+++ Dataset records
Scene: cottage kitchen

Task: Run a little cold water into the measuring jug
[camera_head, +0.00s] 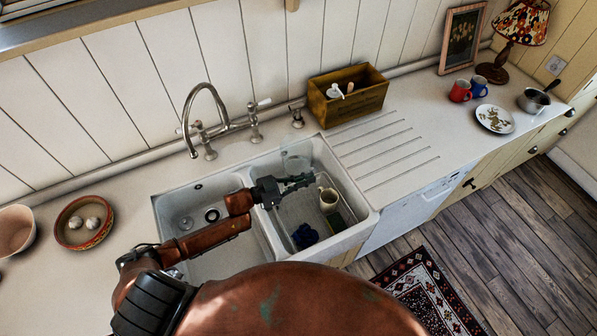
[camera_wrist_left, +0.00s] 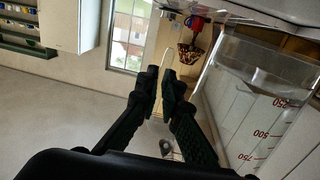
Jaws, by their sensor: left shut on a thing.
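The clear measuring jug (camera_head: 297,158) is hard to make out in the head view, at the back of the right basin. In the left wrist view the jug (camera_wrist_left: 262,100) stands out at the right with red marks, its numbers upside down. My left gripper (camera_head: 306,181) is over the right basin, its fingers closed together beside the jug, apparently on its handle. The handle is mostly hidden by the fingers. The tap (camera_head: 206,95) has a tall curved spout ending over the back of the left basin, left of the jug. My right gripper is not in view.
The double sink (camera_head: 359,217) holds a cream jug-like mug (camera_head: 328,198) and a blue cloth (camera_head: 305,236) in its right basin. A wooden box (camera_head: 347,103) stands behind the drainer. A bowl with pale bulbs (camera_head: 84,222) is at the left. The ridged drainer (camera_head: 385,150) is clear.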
++++++
+++ Dataset records
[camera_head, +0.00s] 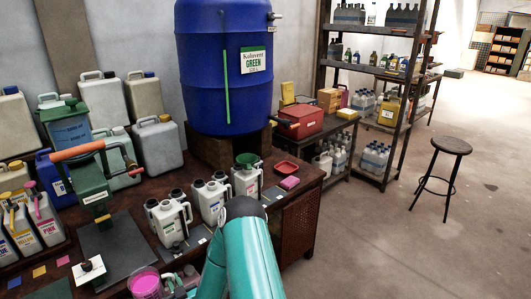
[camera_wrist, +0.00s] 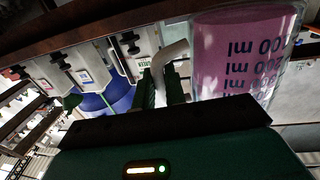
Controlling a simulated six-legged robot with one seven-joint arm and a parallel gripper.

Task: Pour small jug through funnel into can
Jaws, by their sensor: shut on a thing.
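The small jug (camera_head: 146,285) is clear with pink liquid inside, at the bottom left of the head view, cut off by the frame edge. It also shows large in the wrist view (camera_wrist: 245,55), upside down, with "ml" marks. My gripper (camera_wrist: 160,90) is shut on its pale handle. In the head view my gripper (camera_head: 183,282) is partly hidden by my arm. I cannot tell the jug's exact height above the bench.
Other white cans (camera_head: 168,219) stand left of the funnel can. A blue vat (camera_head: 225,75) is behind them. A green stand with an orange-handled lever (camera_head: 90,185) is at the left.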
++++++
Problem statement >> Only the number is wanted: how many lines contain the string "into"?

Task output >> 2